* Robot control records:
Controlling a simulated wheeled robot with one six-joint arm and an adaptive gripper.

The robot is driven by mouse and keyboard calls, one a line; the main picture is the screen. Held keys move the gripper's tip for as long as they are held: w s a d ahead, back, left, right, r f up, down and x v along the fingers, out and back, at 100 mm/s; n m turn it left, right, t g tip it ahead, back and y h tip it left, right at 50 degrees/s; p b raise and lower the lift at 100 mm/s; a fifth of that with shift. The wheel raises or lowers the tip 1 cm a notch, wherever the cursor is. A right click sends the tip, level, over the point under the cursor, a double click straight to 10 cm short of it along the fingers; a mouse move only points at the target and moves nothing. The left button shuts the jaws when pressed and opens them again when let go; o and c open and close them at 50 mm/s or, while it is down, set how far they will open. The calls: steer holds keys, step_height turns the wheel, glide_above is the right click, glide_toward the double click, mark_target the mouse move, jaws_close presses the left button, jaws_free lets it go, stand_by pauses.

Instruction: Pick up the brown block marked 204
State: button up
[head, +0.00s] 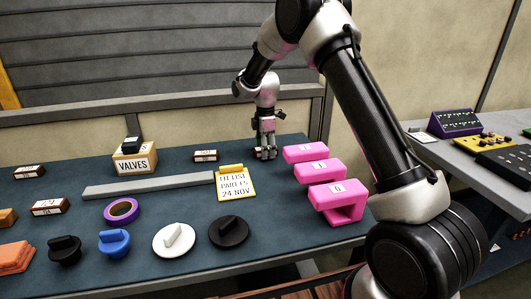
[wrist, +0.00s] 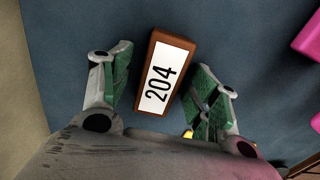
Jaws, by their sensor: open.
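The brown block marked 204 (wrist: 166,75) lies flat on the blue table in the wrist view, its white label with black digits facing up. It sits between the two green-padded fingers of my gripper (wrist: 158,90), slightly tilted, with a gap on each side. In the head view my gripper (head: 265,155) points down over the back of the table, and its fingers are open and empty. A small brown block with a white label (head: 205,156) stands just left of my gripper in the head view; its writing is too small to read.
Pink brackets (head: 305,152) stand to the right of my gripper. A yellow clipboard (head: 235,184) and a grey bar (head: 150,186) lie in front and left. A VALVES box (head: 135,160), knobs (head: 174,240) and purple tape (head: 122,211) occupy the left and front.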

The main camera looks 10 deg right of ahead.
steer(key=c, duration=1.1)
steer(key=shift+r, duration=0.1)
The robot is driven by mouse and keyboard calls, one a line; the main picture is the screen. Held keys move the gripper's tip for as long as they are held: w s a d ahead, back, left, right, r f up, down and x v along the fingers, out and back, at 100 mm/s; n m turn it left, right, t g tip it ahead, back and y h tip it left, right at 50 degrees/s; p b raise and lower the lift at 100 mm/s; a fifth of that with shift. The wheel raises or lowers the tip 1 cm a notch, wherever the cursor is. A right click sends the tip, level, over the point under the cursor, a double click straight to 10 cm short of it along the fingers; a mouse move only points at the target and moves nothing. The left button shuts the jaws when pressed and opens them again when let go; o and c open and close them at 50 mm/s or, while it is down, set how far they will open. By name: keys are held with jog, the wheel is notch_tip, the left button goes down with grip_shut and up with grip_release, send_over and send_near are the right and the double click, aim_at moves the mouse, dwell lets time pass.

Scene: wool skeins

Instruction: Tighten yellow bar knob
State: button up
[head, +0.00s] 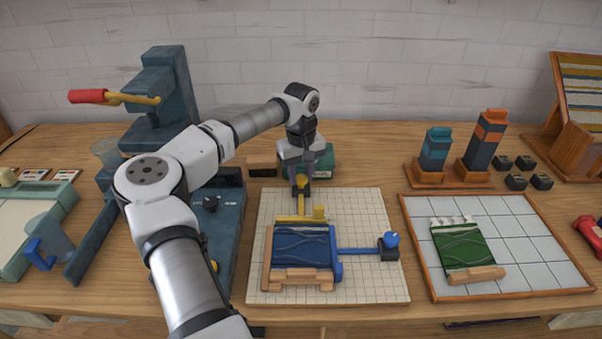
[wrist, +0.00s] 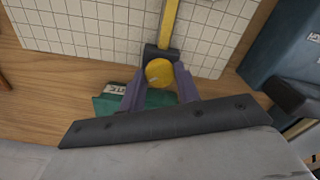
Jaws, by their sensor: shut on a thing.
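The yellow knob (wrist: 159,71) is round and sits in a dark mount at the end of the yellow bar (wrist: 169,22) in the wrist view. My gripper (wrist: 159,78) has its purple fingers closed on either side of this knob. In the head view my gripper (head: 302,184) reaches down at the back edge of the gridded board (head: 375,285), and it mostly hides the knob. The yellow bar (head: 301,207) runs from there toward the blue skein block (head: 302,246). A blue bar (head: 358,251) with a blue knob (head: 391,240) extends to the block's right.
A green box (head: 323,160) stands just behind the gripper, and it also shows in the wrist view (wrist: 106,104). A dark press (head: 165,100) with a red handle stands at the left. A tiled tray (head: 520,240) with a green piece (head: 463,248) lies at the right.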

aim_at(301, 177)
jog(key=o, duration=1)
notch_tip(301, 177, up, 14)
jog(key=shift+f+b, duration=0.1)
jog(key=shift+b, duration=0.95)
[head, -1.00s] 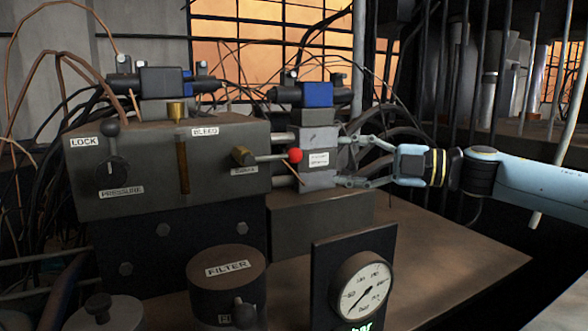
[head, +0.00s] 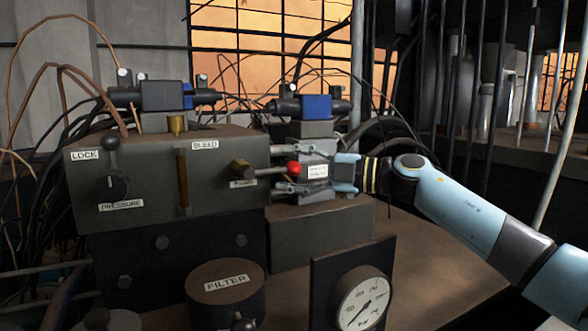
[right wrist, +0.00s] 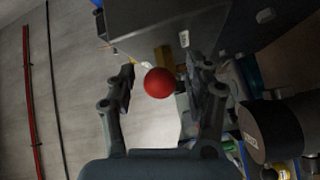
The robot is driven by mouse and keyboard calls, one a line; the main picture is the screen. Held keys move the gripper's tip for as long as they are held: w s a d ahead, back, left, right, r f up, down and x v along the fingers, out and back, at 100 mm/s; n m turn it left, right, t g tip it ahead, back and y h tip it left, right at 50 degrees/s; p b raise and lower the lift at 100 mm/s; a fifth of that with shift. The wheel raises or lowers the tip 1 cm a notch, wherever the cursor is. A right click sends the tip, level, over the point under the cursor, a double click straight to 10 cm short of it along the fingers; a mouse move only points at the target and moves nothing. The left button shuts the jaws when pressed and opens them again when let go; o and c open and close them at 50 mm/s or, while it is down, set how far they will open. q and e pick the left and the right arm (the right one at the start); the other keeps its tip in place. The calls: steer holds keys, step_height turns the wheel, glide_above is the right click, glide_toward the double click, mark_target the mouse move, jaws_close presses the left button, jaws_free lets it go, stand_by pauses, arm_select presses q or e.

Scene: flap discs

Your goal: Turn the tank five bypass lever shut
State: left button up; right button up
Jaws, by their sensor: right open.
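The lever (head: 268,171) is a thin metal rod with a red ball knob (head: 293,168), sticking out to the right from a brass fitting (head: 241,171) on the dark valve block. My right gripper (head: 283,168) is open, with one finger above the knob and one below it. In the right wrist view the red knob (right wrist: 159,82) sits between the two spread fingers, with gaps on both sides. The label near the fitting is too small to read surely.
The block (head: 225,205) also carries a LOCK and PRESSURE knob (head: 113,184) and a BLEED sight tube (head: 183,182). A FILTER canister (head: 226,290) and a dial gauge (head: 363,303) stand in front. Cables run behind. The bench top at right (head: 440,255) is clear.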

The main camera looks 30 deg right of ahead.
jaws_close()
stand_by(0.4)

* REQUIREMENTS: Exclude the pictures. Write out the remaining data exactly.

* ANSWER FOR THE TASK:
Controlling a simulated wheeled robot with one six-joint arm and an adaptive gripper.

The robot is driven by mouse and keyboard calls, one a line; the main picture is the screen. Held keys move the gripper's tip for as long as they are held: w s a d ahead, back, left, right, r f up, down and x v along the fingers, out and back, at 100 mm/s; n m turn it left, right, t g tip it ahead, back and y h tip it left, right at 50 degrees/s; p b raise and lower the lift at 100 mm/s; a fifth of that with shift. The wheel raises or lowers the tip 1 cm a notch, wherever the cursor is. A right click sends the tip, level, over the point under the cursor, a double click straight to 10 cm short of it along the fingers; a mouse move only points at the target and moves nothing. The left button shuts the jaws when pressed and opens them again when let go; o and c open and close them at 50 mm/s or, while it is down, set how far they will open. The calls: steer holds keys, step_height turns the wheel, glide_above is the right click, glide_toward the double click, mark_target the mouse move, jaws_close presses the left button, jaws_free lets it go, stand_by pauses.

Instruction: Pick up the brown block marked 204
State: button up
[head, +0.00s] 
[wrist, +0.00s] 
Jaws, by their sensor: open.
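The brown block marked 204 (wrist: 166,75) lies flat on the blue table in the wrist view, its white label with black digits facing up. It sits between the two green-padded fingers of my gripper (wrist: 158,90), slightly tilted, with a gap on each side. In the head view my gripper (head: 265,155) points down over the back of the table, and its fingers are open and empty. A small brown block with a white label (head: 205,156) stands just left of my gripper in the head view; its writing is too small to read.
Pink brackets (head: 305,152) stand to the right of my gripper. A yellow clipboard (head: 235,184) and a grey bar (head: 150,186) lie in front and left. A VALVES box (head: 135,160), knobs (head: 174,240) and purple tape (head: 122,211) occupy the left and front.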

The main camera looks 10 deg right of ahead.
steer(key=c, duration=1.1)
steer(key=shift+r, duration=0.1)
The robot is driven by mouse and keyboard calls, one a line; the main picture is the screen. Held keys move the gripper's tip for as long as they are held: w s a d ahead, back, left, right, r f up, down and x v along the fingers, out and back, at 100 mm/s; n m turn it left, right, t g tip it ahead, back and y h tip it left, right at 50 degrees/s; p b raise and lower the lift at 100 mm/s; a fifth of that with shift. The wheel raises or lowers the tip 1 cm a notch, wherever the cursor is. A right click sends the tip, level, over the point under the cursor, a double click straight to 10 cm short of it along the fingers; a mouse move only points at the target and moves nothing. The left button shuts the jaws when pressed and opens them again when let go; o and c open and close them at 50 mm/s or, while it is down, set how far they will open. By name: keys are held with jog, the wheel is notch_tip, the left button goes down with grip_shut and up with grip_release, send_over and send_near are the right and the double click, aim_at moves the mouse, dwell lets time pass.

Scene: wool skeins

Instruction: Tighten yellow bar knob
State: button up
[head, +0.00s] 
[wrist, +0.00s] 
Jaws, by their sensor: shut on a thing.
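The yellow knob (wrist: 159,71) is round and sits in a dark mount at the end of the yellow bar (wrist: 169,22) in the wrist view. My gripper (wrist: 159,78) has its purple fingers closed on either side of this knob. In the head view my gripper (head: 302,184) reaches down at the back edge of the gridded board (head: 375,285), and it mostly hides the knob. The yellow bar (head: 301,207) runs from there toward the blue skein block (head: 302,246). A blue bar (head: 358,251) with a blue knob (head: 391,240) extends to the block's right.
A green box (head: 323,160) stands just behind the gripper, and it also shows in the wrist view (wrist: 106,104). A dark press (head: 165,100) with a red handle stands at the left. A tiled tray (head: 520,240) with a green piece (head: 463,248) lies at the right.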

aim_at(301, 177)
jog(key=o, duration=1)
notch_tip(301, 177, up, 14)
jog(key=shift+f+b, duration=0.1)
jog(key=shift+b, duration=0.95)
[head, -1.00s] 
[head, +0.00s] 
[right wrist, +0.00s] 
The robot is driven by mouse and keyboard calls, one a line; the main picture is the screen. Held keys move the gripper's tip for as long as they are held: w s a d ahead, back, left, right, r f up, down and x v along the fingers, out and back, at 100 mm/s; n m turn it left, right, t g tip it ahead, back and y h tip it left, right at 50 degrees/s; p b raise and lower the lift at 100 mm/s; a fifth of that with shift. The wheel raises or lowers the tip 1 cm a notch, wherever the cursor is. A right click sends the tip, level, over the point under the cursor, a double click straight to 10 cm short of it along the fingers; a mouse move only points at the target and moves nothing. The left button shuts the jaws when pressed and opens them again when let go; o and c open and close them at 50 mm/s or, while it is down, set how far they will open. q and e pick the left and the right arm (the right one at the start); the other keeps its tip in place. The calls: steer holds keys, step_height turns the wheel, glide_above is the right click, glide_toward the double click, mark_target the mouse move, jaws_close presses the left button, jaws_free lets it go, stand_by pauses, arm_select presses q or e.

Scene: flap discs

Your goal: Turn the tank five bypass lever shut
State: left button up; right button up
Jaws, by their sensor: right open.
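The lever (head: 268,171) is a thin metal rod with a red ball knob (head: 293,168), sticking out to the right from a brass fitting (head: 241,171) on the dark valve block. My right gripper (head: 283,168) is open, with one finger above the knob and one below it. In the right wrist view the red knob (right wrist: 159,82) sits between the two spread fingers, with gaps on both sides. The label near the fitting is too small to read surely.
The block (head: 225,205) also carries a LOCK and PRESSURE knob (head: 113,184) and a BLEED sight tube (head: 183,182). A FILTER canister (head: 226,290) and a dial gauge (head: 363,303) stand in front. Cables run behind. The bench top at right (head: 440,255) is clear.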

The main camera looks 30 deg right of ahead.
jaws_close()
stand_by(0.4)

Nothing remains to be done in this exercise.